First day of classes. Still a bit surreal. It's so strange to be here again, to be waiting to cross Raleigh St. at the same place, to walk past the Union, cut through the Pit, sit in class. Last semester of my junior year. Somehow I never imagined myself actually living through this; the kind of time of your life that you never actually imagine is coming; for some reason I thought I'd just be in the state of mind of the eternal freshman.
On Saturday morning, I took an hour-long intermediate yoga class with Grace at the Y. Even though I was the second-worst participant, it was an inspiring hour and I felt very motivated to become at least marginally good at this bending and stretching and rhythmic posing thing. (I even brought a mat back with me.) Watching Grace is just inspiring, too; she's unbelievably good; her body is so toned and perfectly harmonized. I hope she does get her instructor's license soon.
At the end of the hour, when my muscles had started to quiet down, we laid on our backs in the savasana pose, palms facing up. (The most unbelievably calming feeling washes over you after an hour of contorting the body in unnatural shapes.) And so I lay there, eyes shut, for a good five minutes. The instructor was walking softly around our heads. She came over to me and crouched down beside me. My eyes were still closed. She put her hand over mine and I was surprised at how warm it was and for almost a full minute, she just pressed my palm into the floor. It was oddly reassuring. I feel like it was her expression of compassion for me, the second-worst yoga student in the room.

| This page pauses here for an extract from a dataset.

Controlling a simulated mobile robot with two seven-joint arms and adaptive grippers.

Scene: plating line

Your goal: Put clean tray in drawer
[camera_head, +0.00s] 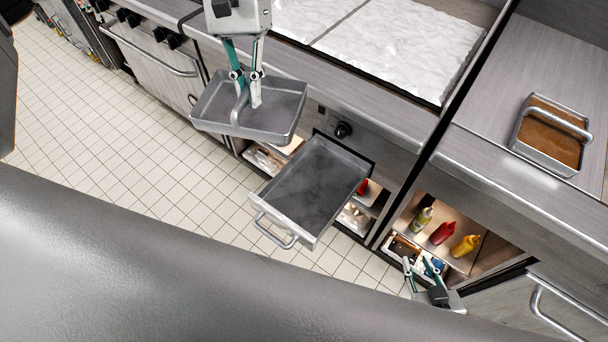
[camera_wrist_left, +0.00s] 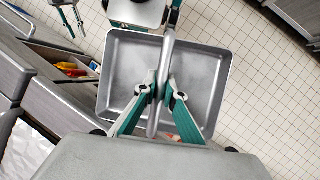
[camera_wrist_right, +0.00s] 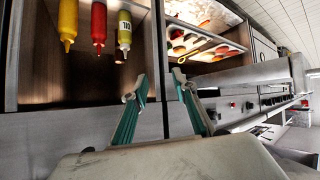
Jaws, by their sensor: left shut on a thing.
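The clean tray (camera_head: 270,122) is an empty grey metal pan with a bar handle across its middle. My left gripper (camera_head: 247,100) is shut on this handle and holds the tray up, slightly tilted. The left wrist view also shows the tray (camera_wrist_left: 118,82) with the handle between the fingers. The drawer (camera_head: 318,187) is pulled out from the counter, to the right of and below the tray in the head view. It looks empty, and its front handle (camera_head: 272,232) faces the tiled floor. My right gripper (camera_head: 418,265) is open and empty near the bottle shelf.
A tray with brown contents (camera_head: 553,136) stands on the right counter. Red (camera_head: 442,232) and yellow (camera_head: 465,246) bottles stand on the lower shelf, close to my right gripper. White marbled slabs (camera_head: 400,40) cover the middle counter. The tiled floor (camera_head: 100,130) is clear.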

I like meeting someone's eyes and being able to laugh without having to say a word, because you both already know that you're thinking the same thing.
"There have been great societies that did not use the wheel, but there have been no societies that did not tell stories." -- Ursula K. Le Guin
Still enjoying The Unbearable Lightness of Being. I think it would be a great and fun exercise to try to write in Kundera's style. I like the way he moves between characters and refuses to give you conventional answers.
I read some verses in Deuteronomy 6 this morning. With Moses as his mouthpiece, God told the Israelites to remember one thing. Once they settled in Canaan, the land that oozed milk and honey, had children and grandchildren, harvested grapes, made new wine, lapped up the fountain of prosperity, they just needed to remember one thing: to be careful not to forget the Lord.
I can't think of a food more divine than fresh raspberries. I love how they gather water in the center and bleed on your fingers. I could eat them all day long.
One of my favorite devices that Kundera's been using in the "Words Misunderstood" chapters is the running list, A Short Dictionary of Misunderstood Words. He picks a simple word or concept, such as "parades" or "strength" or "the old church in Amsterdam," and then talks about how Sabina and Franz don't agree on what those words mean. It's such a terribly clever way to breathe life into a character. I wish I had thought of it first.